Friday, August 5, 2016

Persolaise Review: Les Exceptions (Oriental Express, Cuir Impertinent, Woodissime, Chyprissime, Supra Floral, Fougère Furieuse & Over The Musk) from Thierry Mugler


It's not often that you catch Thierry Mugler on the back foot. In fact, as far as its fragrance range is concerned, I don't think there's ever been a time that the brand has reacted to other creators' trends, as opposed to forging its own. But one of its most recent scent developments is rather surprising: a high-price-tag, 'exclusive' range. It's available only at a few outlets across the world. It comes in standard bottles. It's sold as unisex. And the names of its scents make overt references to specific perfume families or materials. In short, it's the very thing several other brands have been doing for quite a few years. And that's a description that's rarely applicable to the house that has given us Angel, Alien and Womanity.

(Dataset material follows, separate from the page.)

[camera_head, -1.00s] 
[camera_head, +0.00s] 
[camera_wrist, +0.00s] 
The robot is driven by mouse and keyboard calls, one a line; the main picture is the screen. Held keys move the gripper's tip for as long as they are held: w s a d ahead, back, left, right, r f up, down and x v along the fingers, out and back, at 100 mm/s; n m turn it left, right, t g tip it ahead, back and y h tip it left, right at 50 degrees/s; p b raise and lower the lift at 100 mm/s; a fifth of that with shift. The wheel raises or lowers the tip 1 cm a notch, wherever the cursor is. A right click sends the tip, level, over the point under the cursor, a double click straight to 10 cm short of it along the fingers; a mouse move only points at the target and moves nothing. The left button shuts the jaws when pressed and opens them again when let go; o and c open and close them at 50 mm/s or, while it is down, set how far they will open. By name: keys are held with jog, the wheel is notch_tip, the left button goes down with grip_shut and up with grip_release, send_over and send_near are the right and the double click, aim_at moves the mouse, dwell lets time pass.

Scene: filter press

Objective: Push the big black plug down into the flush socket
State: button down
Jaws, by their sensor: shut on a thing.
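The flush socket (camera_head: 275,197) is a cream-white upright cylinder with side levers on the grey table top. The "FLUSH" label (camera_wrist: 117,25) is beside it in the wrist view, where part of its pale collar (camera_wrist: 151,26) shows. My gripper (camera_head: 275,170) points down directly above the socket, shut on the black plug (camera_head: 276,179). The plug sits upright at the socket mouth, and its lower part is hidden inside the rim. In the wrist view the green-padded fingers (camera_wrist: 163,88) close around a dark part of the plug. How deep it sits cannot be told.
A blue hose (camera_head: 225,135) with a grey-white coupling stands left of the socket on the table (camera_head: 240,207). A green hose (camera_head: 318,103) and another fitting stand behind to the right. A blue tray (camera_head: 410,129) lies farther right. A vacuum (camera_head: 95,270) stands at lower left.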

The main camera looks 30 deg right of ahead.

Then again, as I've said before, nothing is ever quite as it seems on Planet Mugler. Whereas other companies - notably Dior and Chanel - have used their 'limited distribution' collections to showcase somewhat more specialist wares and project the sense that only discerning connoisseurs will appreciate them, the effect of the Exceptions scents from Mugler might be rather different. The brand's mainstream scents are already pretty unconventional. Indeed, I don't know of many brands that would've been happy to release something as challenging as Womanity. So I wonder if, with typically Mugler-esque perversity, the Exceptions might come to be seen as the house's 'easier' offerings. Will they form a bridge to the black-hole weirdness of Alien or the dubious fishy-ness of the aforementioned Womanity?

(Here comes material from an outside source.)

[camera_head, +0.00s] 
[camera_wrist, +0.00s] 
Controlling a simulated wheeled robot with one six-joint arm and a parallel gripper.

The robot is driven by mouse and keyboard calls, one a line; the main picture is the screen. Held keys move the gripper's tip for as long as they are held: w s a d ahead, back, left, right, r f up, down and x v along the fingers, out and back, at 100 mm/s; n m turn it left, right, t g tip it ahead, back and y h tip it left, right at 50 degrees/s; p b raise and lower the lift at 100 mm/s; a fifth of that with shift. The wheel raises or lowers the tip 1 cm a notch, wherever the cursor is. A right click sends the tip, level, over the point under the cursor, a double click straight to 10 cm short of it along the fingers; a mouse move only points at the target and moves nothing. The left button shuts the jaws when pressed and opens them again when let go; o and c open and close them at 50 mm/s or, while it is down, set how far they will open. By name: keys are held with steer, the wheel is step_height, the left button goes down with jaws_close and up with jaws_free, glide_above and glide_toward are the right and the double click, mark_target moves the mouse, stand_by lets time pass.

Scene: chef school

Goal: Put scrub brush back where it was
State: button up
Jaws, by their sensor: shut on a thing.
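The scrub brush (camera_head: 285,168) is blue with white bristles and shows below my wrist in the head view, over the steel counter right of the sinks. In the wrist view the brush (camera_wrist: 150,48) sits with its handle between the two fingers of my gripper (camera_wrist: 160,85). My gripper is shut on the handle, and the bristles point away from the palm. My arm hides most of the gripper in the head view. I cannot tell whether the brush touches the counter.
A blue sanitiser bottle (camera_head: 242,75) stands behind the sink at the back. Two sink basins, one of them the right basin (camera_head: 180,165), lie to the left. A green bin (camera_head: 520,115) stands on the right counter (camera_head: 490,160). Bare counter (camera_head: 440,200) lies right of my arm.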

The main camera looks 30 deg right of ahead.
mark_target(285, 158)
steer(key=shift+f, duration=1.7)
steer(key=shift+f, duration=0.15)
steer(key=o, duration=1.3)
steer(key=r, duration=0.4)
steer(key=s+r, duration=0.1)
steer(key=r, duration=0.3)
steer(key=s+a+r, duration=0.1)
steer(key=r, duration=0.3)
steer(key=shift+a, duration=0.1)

My supposition is based on the fact that, as offerings from the Mugler universe, the Exceptions are pretty 'straight'. Don't get me wrong. Many of them are beautiful. Oriental Express is one of the most heart-stopping updates of Shalimar I've tried for years, Cuir Impertinent is a devilishly bracing remix of the leather theme and Supra Floral forms a superb, bouquet-bursting tribute to Chanel No. 19. But none of the scents in this collection is strange or otherworldly or perplexing. In other words, none of them feels very Mugler. But perhaps that's the point. Maybe because we all thought that an 'exclusive' range from Mugler would be uber-bizarre, the powers that be decided to wrong foot us and head for the other end of the creative spectrum, the one occupied by sophistication, elegance and couture-like refinement. It'll be fascinating to see if the move pays off. Whilst we wait to find out, I'd urge you to try the perfumes for yourself; each one is eminently worthy of a serious sniffing session. Below, you'll find my thoughts on them.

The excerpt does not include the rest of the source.